Rupiah yang diperkirakan bergerak di kisaran Rp 16.000/dolar AS menunjukkan pelemahan terhadap dolar. Hal ini disebabkan oleh penguatan dolar AS dan sentimen global yang kurang mendukung aset negara berkembang.
Peran China dalam menentukan sentimen pasar
Fokus pada indikator seperti harga properti, investasi aset tetap, produksi industri, dan penjualan ritel mencerminkan kekhawatiran pasar terhadap daya tahan pemulihan ekonomi China.
Harapan terhadap stimulus ekonomi di China tahun depan bisa memberikan sentimen positif jangka menengah, tetapi dampaknya mungkin baru dirasakan setelah pasar mendapatkan kejelasan kebijakan lebih lanjut.
Prospek IHSG dan saham pilihan
Secara teknikal, IHSG diproyeksikan bergerak di antara support 7.280 dan resistance 7.430 dengan kecenderungan melemah jangka pendek. Namun, secara bulanan, ada peluang penguatan terbatas dengan target hingga resistance 7.500, didukung oleh potensi window dressing.
Saham-saham seperti MIDI, MYOR, ICBP, DOID, ARTO, dan ADRO dipilih dengan mempertimbangkan sektor konsumsi, komoditas, dan teknologi, yang masih memiliki daya tarik di tengah volatilitas pasar.
Kebijakan moneter AS dan dinamika pasar obligasi tetap menjadi penggerak utama sentimen global. Dalam jangka pendek, sikap hawkish dari The Fed dapat memperburuk tekanan pada pasar saham global.
Data ekonomi dan rencana stimulus China adalah variabel kunci yang dapat mengimbangi dominasi pengaruh AS, terutama bagi negara-negara berkembang.

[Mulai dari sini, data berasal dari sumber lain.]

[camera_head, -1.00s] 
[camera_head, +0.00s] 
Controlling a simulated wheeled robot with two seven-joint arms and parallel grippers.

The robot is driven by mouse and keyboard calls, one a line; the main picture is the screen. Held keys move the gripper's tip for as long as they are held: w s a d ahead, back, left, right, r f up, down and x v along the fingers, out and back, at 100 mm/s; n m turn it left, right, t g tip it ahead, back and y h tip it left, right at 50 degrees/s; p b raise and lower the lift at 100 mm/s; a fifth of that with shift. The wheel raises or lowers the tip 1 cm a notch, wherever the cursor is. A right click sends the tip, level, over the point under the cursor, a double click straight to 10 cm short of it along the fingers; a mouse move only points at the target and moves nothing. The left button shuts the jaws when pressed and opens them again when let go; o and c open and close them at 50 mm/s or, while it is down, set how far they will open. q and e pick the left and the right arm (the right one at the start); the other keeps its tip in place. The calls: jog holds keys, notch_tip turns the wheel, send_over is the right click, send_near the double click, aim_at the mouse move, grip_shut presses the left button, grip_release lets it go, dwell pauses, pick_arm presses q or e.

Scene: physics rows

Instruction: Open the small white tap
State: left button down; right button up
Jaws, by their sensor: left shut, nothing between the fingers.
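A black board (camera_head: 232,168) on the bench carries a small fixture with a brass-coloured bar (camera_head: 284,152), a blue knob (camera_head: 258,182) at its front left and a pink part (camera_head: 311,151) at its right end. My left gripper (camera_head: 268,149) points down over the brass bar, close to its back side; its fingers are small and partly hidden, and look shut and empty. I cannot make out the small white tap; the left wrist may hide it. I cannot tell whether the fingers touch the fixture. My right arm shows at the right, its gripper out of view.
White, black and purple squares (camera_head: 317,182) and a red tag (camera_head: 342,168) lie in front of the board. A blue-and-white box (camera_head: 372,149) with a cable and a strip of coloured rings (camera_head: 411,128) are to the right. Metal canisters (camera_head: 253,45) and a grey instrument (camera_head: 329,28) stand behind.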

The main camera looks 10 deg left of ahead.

Dalam jangka pendek, investor perlu berhati-hati terhadap pelemahan IHSG akibat sentimen global.
Fokus pada saham defensif atau sektor yang tahan terhadap volatilitas tinggi.
Memanfaatkan peluang beli saat koreksi untuk mengantisipasi penguatan akhir tahun melalui window dressing.

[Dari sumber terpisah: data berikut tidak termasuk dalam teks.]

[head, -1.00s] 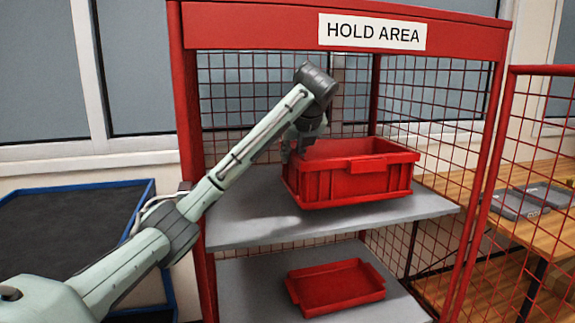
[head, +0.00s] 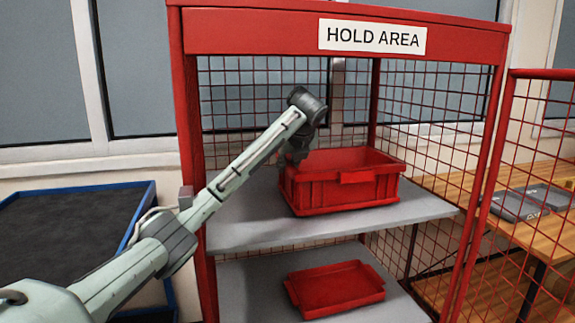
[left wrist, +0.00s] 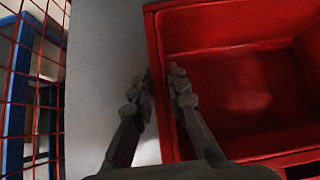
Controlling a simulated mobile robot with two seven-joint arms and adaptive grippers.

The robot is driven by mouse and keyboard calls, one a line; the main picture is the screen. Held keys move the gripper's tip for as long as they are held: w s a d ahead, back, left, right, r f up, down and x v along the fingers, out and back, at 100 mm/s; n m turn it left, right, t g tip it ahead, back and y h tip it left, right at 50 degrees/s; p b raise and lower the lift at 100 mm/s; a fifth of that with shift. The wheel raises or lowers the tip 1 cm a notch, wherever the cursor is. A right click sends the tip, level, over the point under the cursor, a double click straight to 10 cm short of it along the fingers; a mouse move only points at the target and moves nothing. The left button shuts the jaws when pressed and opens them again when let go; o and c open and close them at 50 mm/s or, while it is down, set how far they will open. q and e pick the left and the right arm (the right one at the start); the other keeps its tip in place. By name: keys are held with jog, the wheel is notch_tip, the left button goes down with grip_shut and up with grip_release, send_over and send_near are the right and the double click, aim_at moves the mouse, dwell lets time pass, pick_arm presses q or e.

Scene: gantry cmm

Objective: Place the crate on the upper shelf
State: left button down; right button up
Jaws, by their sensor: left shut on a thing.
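The red crate (head: 345,192) is over the grey upper shelf (head: 245,228) of the hold area cage, upright and roughly level. Its base appears to sit on the shelf, with no clear gap beneath it. My left gripper (head: 293,159) is at the crate's left wall, reaching in from above. In the left wrist view its fingers (left wrist: 162,88) straddle the rim of the crate's wall (left wrist: 158,60), one outside and one inside, shut on it. The crate's interior (left wrist: 245,90) looks empty there. My right gripper is not in view.
A shallow red tray (head: 335,288) lies on the lower shelf (head: 245,285). Red posts and wire mesh enclose the shelves, and an open mesh door (head: 490,200) stands at right. A blue-edged dark surface (head: 75,225) is at left. Bare upper shelf shows left of the crate.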

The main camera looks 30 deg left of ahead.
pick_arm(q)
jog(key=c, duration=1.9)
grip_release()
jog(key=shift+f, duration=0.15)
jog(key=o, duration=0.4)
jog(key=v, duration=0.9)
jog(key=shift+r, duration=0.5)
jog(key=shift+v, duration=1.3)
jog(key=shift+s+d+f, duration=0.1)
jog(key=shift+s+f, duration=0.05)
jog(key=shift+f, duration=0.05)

Dengan kata lain, meskipun AS tetap menjadi patokan utama, peran China sebagai pengimbang strategis semakin penting dalam membentuk dinamika pasar global, terutama bagi ekonomi negara berkembang seperti Indonesia.
Lihat :
https://www.investopedia.com/terms/c/cash-is-king.asp
Joyogrand, Malang, Mon', Dec' 16, 2024.